Composition circonstancielle : musique à ciel ouvert.


L

a composition circonstancielle est une composition qui trouve ses raisons, et qui est conséquente d’un site et d’un moment. C’est une composition qui séjourne dans une circonstance#. Un élément sonore particulier (simple ou complexe), dépendant de son lieu d’émission, est repéré par l’oreille et par tous les autres sens que sollicite cette circonstance#. L’activité compositionnelle, qui intègre la circonstance# à son résultat artistique, ne peut s’envisager que comme une suite d’opérations plastiques# telles qu’investir, relever, indexer, inclure... Il paraît ici important de préciser que le motif de départ n’est pas nécessairement sonore.

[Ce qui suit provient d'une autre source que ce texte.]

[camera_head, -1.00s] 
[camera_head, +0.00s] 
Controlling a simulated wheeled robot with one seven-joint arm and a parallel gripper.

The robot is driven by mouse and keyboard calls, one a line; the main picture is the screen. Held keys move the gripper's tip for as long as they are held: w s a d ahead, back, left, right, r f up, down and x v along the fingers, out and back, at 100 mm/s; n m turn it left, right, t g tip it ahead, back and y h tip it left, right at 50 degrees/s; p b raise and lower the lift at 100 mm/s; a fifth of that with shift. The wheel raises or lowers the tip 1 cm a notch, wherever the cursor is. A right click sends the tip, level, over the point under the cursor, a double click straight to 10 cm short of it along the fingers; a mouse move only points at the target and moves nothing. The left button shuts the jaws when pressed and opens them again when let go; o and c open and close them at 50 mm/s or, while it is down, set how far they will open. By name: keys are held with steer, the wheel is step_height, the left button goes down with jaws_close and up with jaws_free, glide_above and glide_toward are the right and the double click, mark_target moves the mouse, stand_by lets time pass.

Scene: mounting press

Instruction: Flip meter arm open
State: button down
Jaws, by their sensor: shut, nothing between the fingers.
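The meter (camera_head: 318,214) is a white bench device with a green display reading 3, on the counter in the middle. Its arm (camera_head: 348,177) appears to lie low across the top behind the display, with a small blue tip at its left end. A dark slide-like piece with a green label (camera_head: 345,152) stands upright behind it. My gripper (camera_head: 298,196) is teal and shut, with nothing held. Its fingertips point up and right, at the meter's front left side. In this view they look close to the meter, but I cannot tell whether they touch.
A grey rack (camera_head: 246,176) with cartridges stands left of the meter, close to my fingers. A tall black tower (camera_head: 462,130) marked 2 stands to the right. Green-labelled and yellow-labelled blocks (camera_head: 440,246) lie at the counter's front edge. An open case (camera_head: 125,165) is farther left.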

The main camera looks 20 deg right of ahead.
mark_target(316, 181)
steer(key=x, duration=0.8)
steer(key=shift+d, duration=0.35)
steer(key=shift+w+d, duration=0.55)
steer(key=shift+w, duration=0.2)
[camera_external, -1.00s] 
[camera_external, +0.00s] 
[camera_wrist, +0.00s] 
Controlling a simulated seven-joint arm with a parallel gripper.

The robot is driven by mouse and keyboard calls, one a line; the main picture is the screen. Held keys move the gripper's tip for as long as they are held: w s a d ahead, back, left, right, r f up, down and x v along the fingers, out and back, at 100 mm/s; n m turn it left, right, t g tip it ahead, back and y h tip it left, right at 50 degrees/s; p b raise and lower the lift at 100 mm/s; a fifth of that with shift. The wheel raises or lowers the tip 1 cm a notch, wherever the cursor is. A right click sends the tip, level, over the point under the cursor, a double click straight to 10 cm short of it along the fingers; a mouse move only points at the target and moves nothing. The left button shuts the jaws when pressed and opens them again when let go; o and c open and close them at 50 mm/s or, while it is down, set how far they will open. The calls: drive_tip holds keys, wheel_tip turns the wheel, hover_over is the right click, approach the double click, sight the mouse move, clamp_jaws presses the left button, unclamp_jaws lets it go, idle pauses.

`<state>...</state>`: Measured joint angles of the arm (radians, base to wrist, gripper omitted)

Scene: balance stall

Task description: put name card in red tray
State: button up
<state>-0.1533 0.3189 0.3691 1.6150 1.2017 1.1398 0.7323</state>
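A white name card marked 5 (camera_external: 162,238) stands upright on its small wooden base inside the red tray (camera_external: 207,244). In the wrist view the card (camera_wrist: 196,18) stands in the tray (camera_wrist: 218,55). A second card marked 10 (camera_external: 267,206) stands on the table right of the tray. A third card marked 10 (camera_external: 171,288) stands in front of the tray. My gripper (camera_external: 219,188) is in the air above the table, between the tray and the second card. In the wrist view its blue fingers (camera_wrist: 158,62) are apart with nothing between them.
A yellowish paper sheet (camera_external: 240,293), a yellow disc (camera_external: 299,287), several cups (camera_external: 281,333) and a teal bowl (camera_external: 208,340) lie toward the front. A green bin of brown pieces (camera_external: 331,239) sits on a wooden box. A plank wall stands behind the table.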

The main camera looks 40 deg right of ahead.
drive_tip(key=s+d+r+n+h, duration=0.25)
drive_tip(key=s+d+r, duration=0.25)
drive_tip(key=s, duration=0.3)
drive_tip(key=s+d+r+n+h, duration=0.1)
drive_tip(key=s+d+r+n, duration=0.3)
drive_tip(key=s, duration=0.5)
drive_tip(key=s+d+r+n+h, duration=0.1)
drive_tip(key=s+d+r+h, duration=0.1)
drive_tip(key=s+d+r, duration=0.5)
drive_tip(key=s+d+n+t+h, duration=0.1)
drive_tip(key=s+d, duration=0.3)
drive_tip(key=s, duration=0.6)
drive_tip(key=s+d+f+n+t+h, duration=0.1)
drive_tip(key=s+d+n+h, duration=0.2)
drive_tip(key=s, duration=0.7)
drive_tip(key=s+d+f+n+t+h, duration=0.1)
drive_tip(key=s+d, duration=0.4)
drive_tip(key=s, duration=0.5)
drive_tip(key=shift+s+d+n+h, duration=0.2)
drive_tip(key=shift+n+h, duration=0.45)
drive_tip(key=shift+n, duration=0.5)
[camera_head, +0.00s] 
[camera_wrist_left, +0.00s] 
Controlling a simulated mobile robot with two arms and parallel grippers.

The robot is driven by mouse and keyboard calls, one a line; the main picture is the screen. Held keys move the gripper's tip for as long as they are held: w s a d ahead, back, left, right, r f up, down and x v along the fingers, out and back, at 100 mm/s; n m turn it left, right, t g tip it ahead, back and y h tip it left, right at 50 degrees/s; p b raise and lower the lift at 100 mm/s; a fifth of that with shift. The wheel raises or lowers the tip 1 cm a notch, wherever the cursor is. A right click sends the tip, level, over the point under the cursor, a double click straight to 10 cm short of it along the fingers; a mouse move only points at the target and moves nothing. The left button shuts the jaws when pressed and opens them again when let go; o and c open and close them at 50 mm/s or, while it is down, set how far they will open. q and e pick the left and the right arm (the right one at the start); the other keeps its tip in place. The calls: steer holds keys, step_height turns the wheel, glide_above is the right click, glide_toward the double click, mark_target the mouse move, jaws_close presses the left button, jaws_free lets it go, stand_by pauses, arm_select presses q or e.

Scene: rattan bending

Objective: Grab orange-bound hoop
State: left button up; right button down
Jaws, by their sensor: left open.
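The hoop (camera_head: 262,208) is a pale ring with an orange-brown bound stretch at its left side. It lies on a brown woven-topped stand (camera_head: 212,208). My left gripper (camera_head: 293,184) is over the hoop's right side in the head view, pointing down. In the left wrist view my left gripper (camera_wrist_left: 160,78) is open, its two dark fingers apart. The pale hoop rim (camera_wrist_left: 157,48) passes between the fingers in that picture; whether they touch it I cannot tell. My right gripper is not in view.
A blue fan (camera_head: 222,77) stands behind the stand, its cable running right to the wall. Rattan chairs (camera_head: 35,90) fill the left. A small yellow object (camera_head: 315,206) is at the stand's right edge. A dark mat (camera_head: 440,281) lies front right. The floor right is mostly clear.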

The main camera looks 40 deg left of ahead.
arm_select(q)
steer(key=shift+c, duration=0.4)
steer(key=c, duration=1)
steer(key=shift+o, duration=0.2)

Voici un exemple emprunté à Frédéric de Manassein. Dans une grande surface, au moment de passer à la caisse, toutes les machines laissent échapper un bip lorsqu’elles comptabilisent les différents produits achetés. Il s’agit de siffler, de jouer avec ses bips machines, de les indexer à l’aide d’une note proche de celle de la machine (hauteur, intensité, durée), entre chaque émission. La notion de moment est ici très importante dans la mesure où il s’agit d’épouser un temps concret, d’habiter une occasion qui se déploie. Ceci implique qu’il faut se débarrasser de notre manière de penser la circonstance#, c’est-à-dire du «ce qui se tient autour » étymologique, à titre d’accessoires ou de détails. Au contraire, la circonstance# serait « ce qui, précisément grâce à sa variabilité, peut être progressivement infléchi par la propension émanant de la situation et fait advenir le profit escompté. On sort ainsi d’une logique du modelage (celle du plan modèle venant informer les choses), aussi bien que de l’incarnation (une idée projet venant se concrétiser dans le temps), pour entrer dans une logique du déroulement : laisser l’effet impliqué se développer de lui-même, en vertu du processus engagé.1»  En effet, une circonstance# qui fait signe, est un potentiel de situation qu’il faut exploiter. L’intervention musicale est déduite de ces saillances préalablement définies dans le tome I de nos manuels.


Le potentiel est sonore


Fidèle à notre gymnastique# plastique vous pouvez :

Relever : (isoler, imiter, collectionner...) Vous estimez que cette rencontre est déjà musicale. Alors vous l’enregistrez. Mais vous connaissez toutes les ambiguïtés que cela comporte. En effet, dans quelle mesure l’appareil d’enregistrement va-t-il constituer un écart par rapport à la réalité acoustique et multi sensorielle donnée ? Un enregistrement qui ne serait que sonore retournerait la situation à votre désavantage, rendant votre relevé amnésique de sa source (sauf si vous rivalisez d’ingéniosité dans les étiquetages, peut-être). La caméra peut alors devenir un outil utile. Mais il faut vous préoccuper des hors-champs dans la construction de vos plans. Un plan qui ne comporte pas de hors-champ n’est pas le relevé d’un fragment d’une réalité plus grande2. Mais voilà qu’un autre problème surgit : le micro ne connaît pas le hors-champ ! Jamais rien ne dépasse du cadre de la prise de son. Le micro ne connaît que la profondeur de champ, qu’il a plus ou moins grande. Ah ! Lorsque la technologie rejoue la fatale séparation entre nos yeux et nos oreilles…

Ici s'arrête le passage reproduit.